▶ Stated exercise: Please write the listing below out again exactly, leaving every picture behind.

____________

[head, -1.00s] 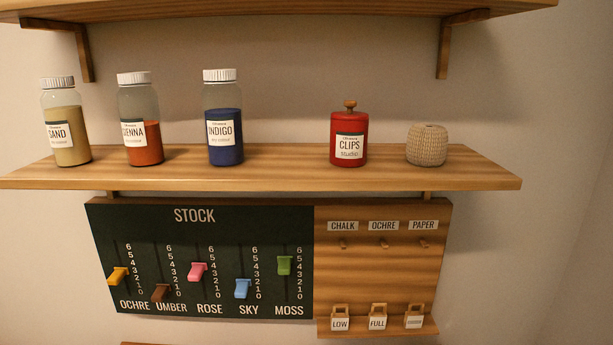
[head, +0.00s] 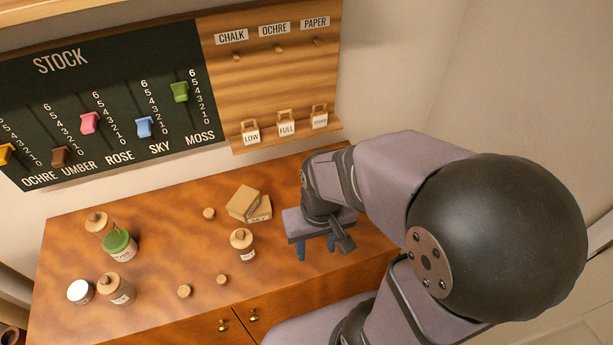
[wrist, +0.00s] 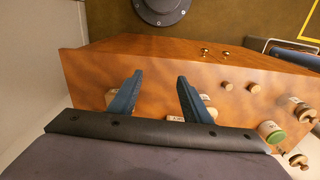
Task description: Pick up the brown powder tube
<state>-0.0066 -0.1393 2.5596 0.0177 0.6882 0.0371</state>
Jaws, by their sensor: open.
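I cannot make out a thing that is clearly a brown powder tube. Small jars with wooden lids stand on the wooden table: one in the middle (head: 242,246), one at the front left (head: 119,292) and one at the back left (head: 98,224). Their contents are too small to tell. My gripper (head: 316,249) is open and empty above the table's right part, to the right of the middle jar. In the wrist view my two blue fingers (wrist: 160,78) stand apart with bare table between their tips.
A green-lidded jar (head: 120,247) and a white-lidded jar (head: 80,292) stand at the left. Two tan boxes (head: 242,202) lie behind the middle jar. Small wooden stoppers (head: 184,291) are scattered about. The STOCK board (head: 110,85) hangs above; the table's (head: 60,260) middle left is clear.

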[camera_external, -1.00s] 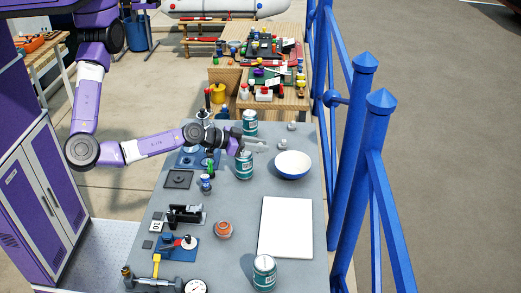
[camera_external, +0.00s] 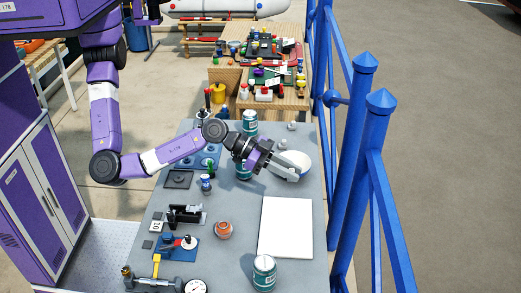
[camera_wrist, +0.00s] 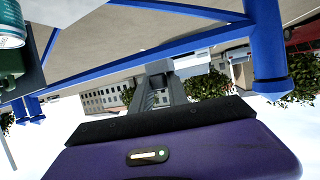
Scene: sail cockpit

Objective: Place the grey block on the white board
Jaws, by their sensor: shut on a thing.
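The white board (camera_external: 286,228) lies flat on the grey table at the right, with its top clear. My gripper (camera_external: 294,174) is above the table, in front of the white bowl and beyond the board's far edge. In the wrist view my gripper (camera_wrist: 160,82) is shut on a small grey thing at its fingertips, which I take for the grey block (camera_wrist: 158,67). The block is held up, apart from the board. Its outline is hard to make out in the external view.
The white bowl (camera_external: 303,158) is partly hidden behind my gripper. A teal can (camera_external: 264,272) stands at the board's near edge. An orange ball-like thing (camera_external: 223,229) sits left of the board. A blue railing (camera_external: 347,150) runs along the table's right side.

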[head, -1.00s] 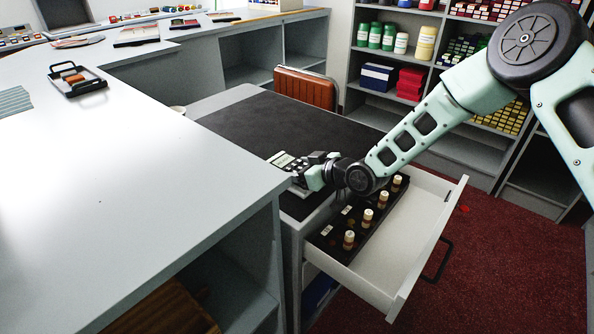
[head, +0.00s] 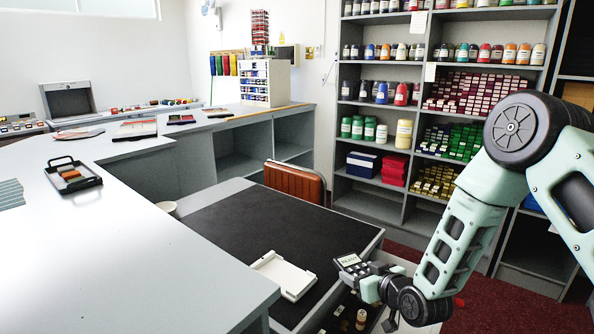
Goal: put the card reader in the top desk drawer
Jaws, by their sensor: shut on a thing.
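The card reader (head: 350,263) is a small dark device with light keys and a pale screen. My gripper (head: 366,278) is shut on it and holds it tilted, at the right edge of the desk and near the open drawer. A flat white stand (head: 284,273) lies empty on the dark desk top (head: 265,225). The top desk drawer (head: 406,263) is pulled open below my gripper. My arm and the bottom of the picture hide much of it. A spool-like item (head: 361,319) shows inside.
A grey counter (head: 130,250) runs along the left, with a black tray (head: 73,177) on it. A brown chair (head: 294,182) stands behind the desk. Shelves of jars (head: 403,133) line the back.

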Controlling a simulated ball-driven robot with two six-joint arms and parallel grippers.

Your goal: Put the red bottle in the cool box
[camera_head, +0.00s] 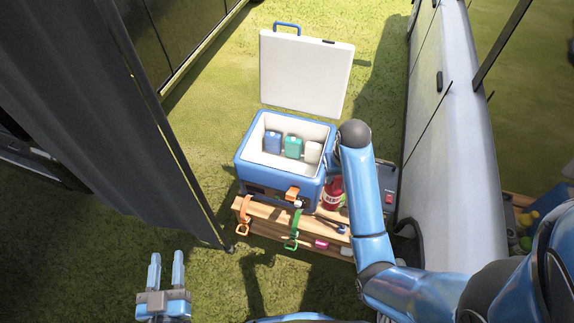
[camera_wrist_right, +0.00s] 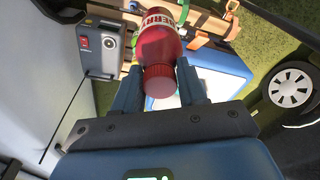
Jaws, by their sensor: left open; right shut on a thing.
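The red bottle (camera_head: 331,193) is just right of the cool box's front corner, partly covered by my right arm. In the right wrist view the bottle (camera_wrist_right: 157,45) has its cap towards the camera and sits between the two fingers of my right gripper (camera_wrist_right: 158,80), which is shut on it. I cannot tell whether the bottle touches the surface below. The blue cool box (camera_head: 262,174) is open, its white lid (camera_head: 305,75) raised at the back. My left gripper (camera_head: 167,270) is open and empty at the bottom left, apart from everything.
Blue (camera_head: 272,142), teal (camera_head: 293,147) and white (camera_head: 312,152) containers stand along the box's back inside; its front inside looks clear. A wooden bench (camera_head: 275,217) with straps is under the box. A grey case (camera_head: 389,172) stands at right. A dark curtain (camera_head: 110,120) hangs at left.

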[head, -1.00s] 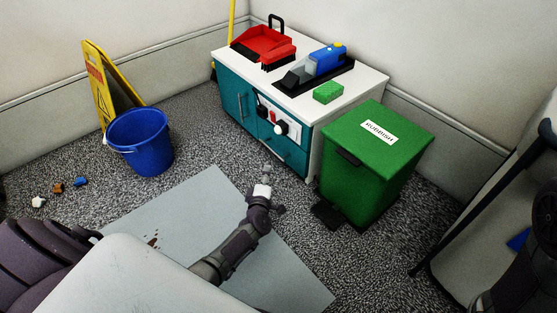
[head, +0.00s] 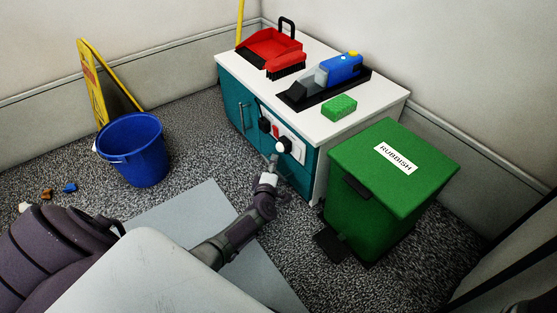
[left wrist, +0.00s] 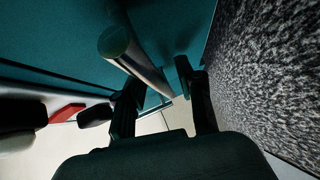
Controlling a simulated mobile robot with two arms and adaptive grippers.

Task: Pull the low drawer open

____________

▶ Full answer:
[head, -1.00s] 
[head, +0.00s] 
[wrist, +0.00s] 
Task description: Pick up the brown powder tube
<state>-0.0066 -0.1393 2.5596 0.0177 0.6882 0.0371</state>
Jaws, by their sensor: open.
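I cannot make out a thing that is clearly a brown powder tube. Small jars with wooden lids stand on the wooden table: one in the middle (head: 242,246), one at the front left (head: 119,292) and one at the back left (head: 98,224). Their contents are too small to tell. My gripper (head: 316,249) is open and empty above the table's right part, to the right of the middle jar. In the wrist view my two blue fingers (wrist: 160,78) stand apart with bare table between their tips.
A green-lidded jar (head: 120,247) and a white-lidded jar (head: 80,292) stand at the left. Two tan boxes (head: 242,202) lie behind the middle jar. Small wooden stoppers (head: 184,291) are scattered about. The STOCK board (head: 110,85) hangs above; the table's (head: 60,260) middle left is clear.

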[camera_external, -1.00s] 
[camera_external, +0.00s] 
[camera_wrist, +0.00s] 
Scene: sail cockpit

Objective: Place the grey block on the white board
Jaws, by their sensor: shut on a thing.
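The white board (camera_external: 286,228) lies flat on the grey table at the right, with its top clear. My gripper (camera_external: 294,174) is above the table, in front of the white bowl and beyond the board's far edge. In the wrist view my gripper (camera_wrist: 160,82) is shut on a small grey thing at its fingertips, which I take for the grey block (camera_wrist: 158,67). The block is held up, apart from the board. Its outline is hard to make out in the external view.
The white bowl (camera_external: 303,158) is partly hidden behind my gripper. A teal can (camera_external: 264,272) stands at the board's near edge. An orange ball-like thing (camera_external: 223,229) sits left of the board. A blue railing (camera_external: 347,150) runs along the table's right side.

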[head, -1.00s] 
[head, +0.00s] 
Goal: put the card reader in the top desk drawer
Jaws, by their sensor: shut on a thing.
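The card reader (head: 350,263) is a small dark device with light keys and a pale screen. My gripper (head: 366,278) is shut on it and holds it tilted, at the right edge of the desk and near the open drawer. A flat white stand (head: 284,273) lies empty on the dark desk top (head: 265,225). The top desk drawer (head: 406,263) is pulled open below my gripper. My arm and the bottom of the picture hide much of it. A spool-like item (head: 361,319) shows inside.
A grey counter (head: 130,250) runs along the left, with a black tray (head: 73,177) on it. A brown chair (head: 294,182) stands behind the desk. Shelves of jars (head: 403,133) line the back.

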Controlling a simulated ball-driven robot with two six-joint arms and parallel grippers.

Your goal: Put the red bottle in the cool box
[camera_head, +0.00s] 
[camera_wrist_right, +0.00s] 
Jaws, by their sensor: left open; right shut on a thing.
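The red bottle (camera_head: 331,193) is just right of the cool box's front corner, partly covered by my right arm. In the right wrist view the bottle (camera_wrist_right: 157,45) has its cap towards the camera and sits between the two fingers of my right gripper (camera_wrist_right: 158,80), which is shut on it. I cannot tell whether the bottle touches the surface below. The blue cool box (camera_head: 262,174) is open, its white lid (camera_head: 305,75) raised at the back. My left gripper (camera_head: 167,270) is open and empty at the bottom left, apart from everything.
Blue (camera_head: 272,142), teal (camera_head: 293,147) and white (camera_head: 312,152) containers stand along the box's back inside; its front inside looks clear. A wooden bench (camera_head: 275,217) with straps is under the box. A grey case (camera_head: 389,172) stands at right. A dark curtain (camera_head: 110,120) hangs at left.

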[head, -1.00s] 
[head, +0.00s] 
[left wrist, +0.00s] 
Controlling a simulated mobile robot with two arms and adaptive grippers.

Task: Pull the low drawer open

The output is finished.